United States swimmer Michael Phelps celebrates setting a world record and winning the gold in the final of the men's 400-meter individual medley today at the National Aquatics Center in Beijing.

— Michael Phelps got one of his toughest races out of the way, and it couldn't have been any easier.

With President Bush cheering him on, Phelps dominated his first event of the Beijing Olympics this morning, crushing his own world record and all hopes of his challengers with a mark of 4 minutes, 3.84 seconds in the 400-meter individual medley.

This was thought to be a potential stumbling block in Phelps' quest to win eight gold medals after fellow American and good friend Ryan Lochte matched him stroke for stroke at the U.S. Olympic trials just over a month ago. Both went under the previous world record in the 400 IM then, with Phelps touching first in 4:05.25.

But Phelps beat Lochte when it really mattered.

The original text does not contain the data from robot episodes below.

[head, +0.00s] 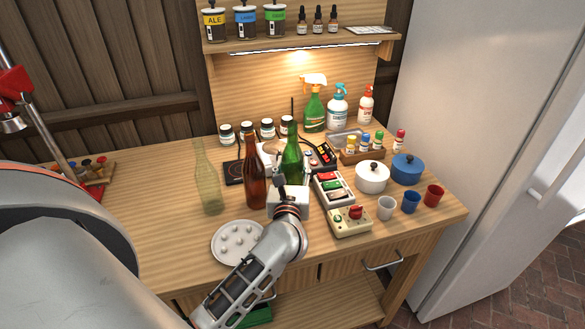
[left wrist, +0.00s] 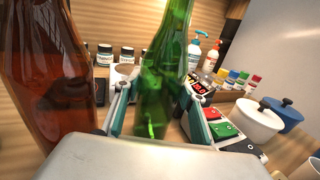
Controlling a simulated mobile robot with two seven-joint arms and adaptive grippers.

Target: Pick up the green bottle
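The green bottle (head: 292,160) stands upright on the wooden workbench, just beyond my left gripper (head: 288,188). In the left wrist view the green bottle (left wrist: 163,85) stands between the two fingers of my left gripper (left wrist: 158,112). The fingers are spread, one on each side of it, and I see no firm contact. The gripper's body hides the bottle's base. A brown bottle (head: 256,175) stands close on the left and fills the left of the left wrist view (left wrist: 45,80). My right gripper is not in view.
A clear pale bottle (head: 208,180) stands farther left. A white plate (head: 237,243) lies at the front. Switch boxes (head: 333,190), a white pot (head: 372,177), a blue pot (head: 407,169) and cups (head: 387,208) crowd the right. A green spray bottle (head: 314,108) stands behind.

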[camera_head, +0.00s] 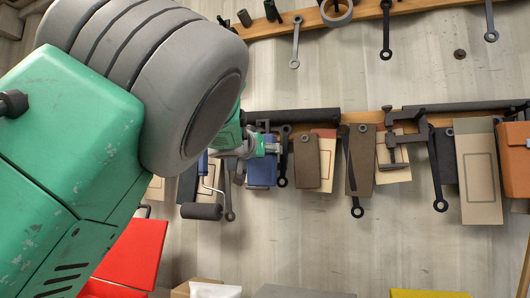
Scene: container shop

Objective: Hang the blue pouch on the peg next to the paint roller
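The blue pouch (262,173) is upright against the wall just below the middle rail, right of the paint roller. The paint roller (202,211) hangs with its dark roller end down and its blue handle partly behind my arm. My left gripper (270,148) is at the top of the blue pouch and overlaps it. The fingers are small and partly hidden, so I cannot tell whether they grip the pouch. The peg beside the roller is hidden behind the gripper and arm. My right gripper is not in view.
My green and grey left arm covers the left side. Wrenches (357,180), brown pouches (306,161), a dark clamp (404,139) and an orange bag (515,160) crowd the rail (375,117) rightward. A red box (132,254) is lower left.

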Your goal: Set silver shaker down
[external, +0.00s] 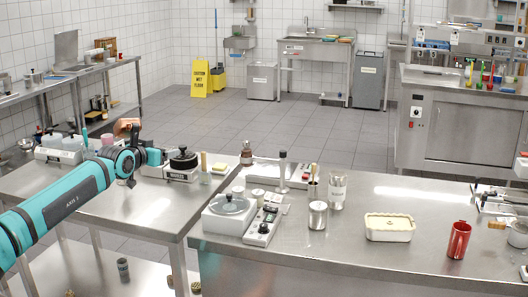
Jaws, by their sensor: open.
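A silver cylindrical container (318,215), which looks like the shaker, stands upright on the right-hand steel counter (300,262). Nothing of mine touches it. My gripper (160,157) is at the end of the teal arm, over the left steel table (150,208), well to the left of the container. It is open. Its fingertips are small and hard to make out against the table items, and I see no shaker held in it.
A scale with a glass-lidded pan (229,212), a clear glass (337,190), a white dish (389,227) and a red mug (459,240) stand on the right counter. A black-lidded pot (184,160) is close to my gripper. The left table's front is clear.

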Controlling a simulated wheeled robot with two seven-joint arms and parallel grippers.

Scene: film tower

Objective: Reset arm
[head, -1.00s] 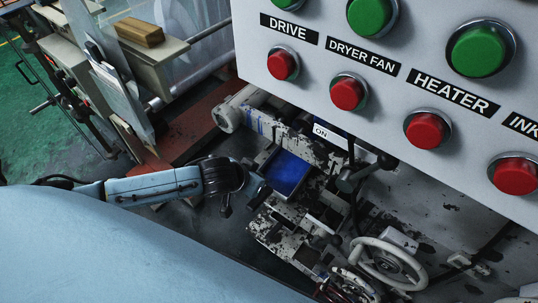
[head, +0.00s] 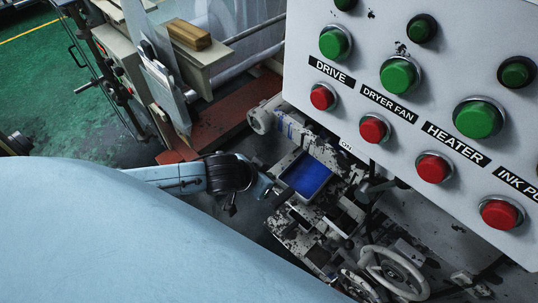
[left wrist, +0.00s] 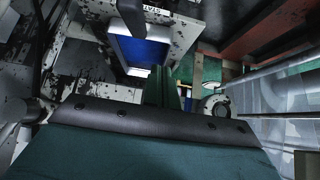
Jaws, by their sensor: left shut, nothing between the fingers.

Laszlo Cseh of Hungary took the silver in 4:06.16, while Lochte faded to third in 4:08.09 - more than 4 seconds behind the amazing Phelps.

"I'm pretty happy. That was a pretty emotional race," Phelps said. "I knew it was going to be a tough race all the way through."

Well, it was for a while.

The top three traded the lead over the butterfly and backstroke legs. Cseh got off to a quick start, touching the first wall just ahead of Phelps, and Lochte claimed the lead midway through the back.

Phelps had a slight lead at the 200 mark, and it began turning into a blowout from there.

"Looking and seeing all three of us together pretty much at the 200, I wasn't really comfortable with having that close of a race," Phelps said. "I usually have more of a gap, but it made my breaststroke a lot stronger."

No one was catching Phelps in the freestyle. He stretched his lead and powered to the wall with nearly his entire body in front of the world-record line - a green marker superimposed on the video screen to show the pace of the previous record.

"The freestyle is just downhill," Phelps said. "The freestyle is all adrenaline."

Added Cseh, "I saw Lochte was going (slower) and I tried to do everything to go better than Phelps, but I don't have enough power for that."

No one does.

Phelps touched the wall and spun around so quickly to see his time that he bumped his head. He pumped both arms in the air, and quickly spotted his mother and two sisters in the massive stands at the Water Cube.

He then looked the other way, where Bush was waving his American flag, accompanied by the first lady, their daughter Barbara and his father, former President George H.W. Bush.

"I looked up and he waved the flag and nodded his head," Phelps said. "That was a pretty cool feeling to have the president say congratulations and have him in the crowd."

On the medal stand, Phelps' eyes watered as the U.S. flag was raised to the rafters. The only glitch came during the playing of the "Star-Spangled Banner," which cut off a few seconds before the end, cracking up Phelps.

Lochte, who thought he could give Phelps a run for the gold, was blown out by the world's greatest swimmer.

"I did everything I could, so that's all I can ask for," Lochte said. "That was amazing. Setting another world record, you can't ask for anything else. That was a great way to start off the meet for USA."